Aber es ist ja erst Montag bzw. Januar. Da sitzen wir nun alle in diesem VW Bus und brettern die geile Lebenspiste runter. Zu dem Zeitpunkt merkt man natürlich noch garnix, weil man vom Rausch so geflashed ist. Mit Jamon und Aeon hatte die Köpi 7 jetzt auch ihre Haustiere und wird für mich immer mehr zu einem richtigen zuhause. Morgens gabs göshliches Frühstück und abends n Bond. Die Ruhe vor dem ersten Sturm wirbelt mehr Zeit von der Feierei zur Kultur. So langsam mit gehobenem Alter springt man doch schon seltener in die Spree. Aber da war ja noch was. Ach ja. China

Der VW Bus wurde zur Bahn und wir fuhren alle zusammen vollspeed. Rache is auch ne Energiequelle. Es wollte nicht aufhören aber es musste aufhören. Meine Güte wie oft hab ich geheult als mir das mehr und mehr ins Bewusstsein rückte. Ich danke euch für die Zeit. Braten, Weinisage, Frog Dog, Lachs und Kaninchen und Community und Liebe. Ich verabschiedete mich von meiner Heimat am Hamburger Schauspielhaus. Ich sollte dort schon bald mit anderen Augen andere Sachen sehen.
Aus dem Wüstenwind kam ein fetter Amischlitten ebenfalls mit vollspeed angedonnert. Wir sind irgendwo in der Nähe von Barstow am Ende der Wüste. Am 4. März um 5:30 morgens weckte mich der Soundtrack von „Fear and Loathing in Las Vegas“. Ich war mal mit meinem Papa in Las Vegas und fands richtig geil 5 Stunden nur grade aus zu fahren. Durch die Wüste in die blinkende, aus dem Boden gestampfte Gude Laune Stadt. Das war mein altes Leben.
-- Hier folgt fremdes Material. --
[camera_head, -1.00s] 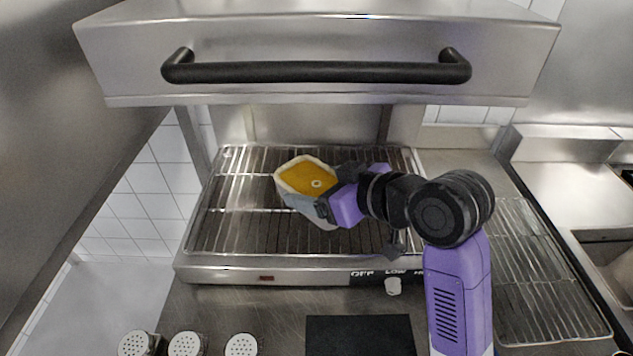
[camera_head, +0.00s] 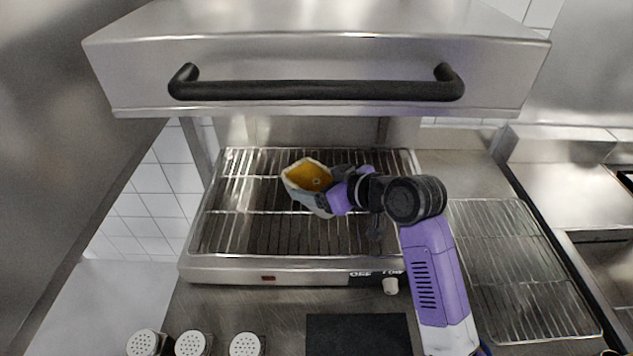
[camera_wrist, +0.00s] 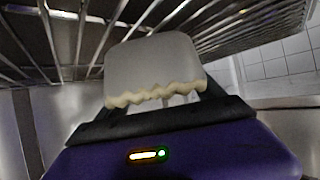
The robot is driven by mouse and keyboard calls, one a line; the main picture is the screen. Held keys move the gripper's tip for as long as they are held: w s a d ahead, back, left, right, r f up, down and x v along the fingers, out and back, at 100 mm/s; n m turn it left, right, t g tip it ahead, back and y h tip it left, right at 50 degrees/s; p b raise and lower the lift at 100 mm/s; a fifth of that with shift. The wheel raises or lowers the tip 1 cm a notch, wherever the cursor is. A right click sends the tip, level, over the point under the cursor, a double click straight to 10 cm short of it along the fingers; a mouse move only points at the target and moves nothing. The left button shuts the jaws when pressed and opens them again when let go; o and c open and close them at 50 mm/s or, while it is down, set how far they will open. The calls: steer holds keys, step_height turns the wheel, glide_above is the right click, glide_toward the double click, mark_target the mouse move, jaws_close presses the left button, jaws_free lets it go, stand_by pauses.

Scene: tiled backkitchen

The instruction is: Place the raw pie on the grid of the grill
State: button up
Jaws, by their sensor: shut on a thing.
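The raw pie (camera_head: 307,175) has an orange-yellow filling and a pale rim, in a light grey dish. It is tilted, over the middle of the grill's wire grid (camera_head: 250,225). My gripper (camera_head: 333,192) reaches in from the right and is shut on the pie at its right side. In the wrist view the pie's dish (camera_wrist: 155,65) and wavy pale crust show between the fingers, with grid bars around it. I cannot tell whether the dish touches the grid.
The grill's hood (camera_head: 310,60) with a black handle hangs above the grid. A second wire rack (camera_head: 520,270) lies at the right. Several shakers (camera_head: 193,343) and a black board (camera_head: 358,334) are in front. The grid's left part is clear.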

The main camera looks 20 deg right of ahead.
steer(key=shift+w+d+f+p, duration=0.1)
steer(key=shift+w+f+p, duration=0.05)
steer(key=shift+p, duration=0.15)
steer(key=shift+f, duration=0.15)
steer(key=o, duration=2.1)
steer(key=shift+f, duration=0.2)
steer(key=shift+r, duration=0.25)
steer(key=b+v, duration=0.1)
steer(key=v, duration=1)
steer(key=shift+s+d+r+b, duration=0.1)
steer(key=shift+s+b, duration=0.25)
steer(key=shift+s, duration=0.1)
Jetzt ging es in die andere Richtung. 36 Stunden lang ostwärts um die Erde. Nach so vielen Tränen kommt die Zeit, an der man sich Mut machen muss und ich sagte mir: „A new day in a new life“.

Da bin ich nun von der einen Maurer zur anderen und warte auf meinen Kulturshock. Aber das Wort ließ noch eine Weile auf sich warten. Kein Wunder, an gute Lebensbedingungen gewöhnt man sich gerne und schnell. Oh man ging es mir da gut, ich hab die Lebensqualität in vollen Zügen genossen. Ich habe köstlich, viel, interessant und günstig gegessen. Ich habe mich ewig lange in die Teehäuser gesetzt und gelesen, philosophiert, reflektiert, entspannt und die Kultur und das Bier nur so in mich reingeschaufelt. Mit Flip-Flops und Unterhemd durch die Straßen einer entspannten Millionenmetropole geradelt. Irgendwann kam sogar bei mir eine westliche Shoppingader durch und ich habe fast dekadent gelebt. Der Bart wurde immer länger und wir wurden fast wie Stars behandelt. Diese Grenze hatte ich schon mal genascht. Ein bisschen erschreckend allerdings, dass hier jeder in die Richtung strebt, die ich doch ablegen wollte. Die Straßen waren hier auch grade und alles blinkt. Hm, das kann’s doch nicht sein.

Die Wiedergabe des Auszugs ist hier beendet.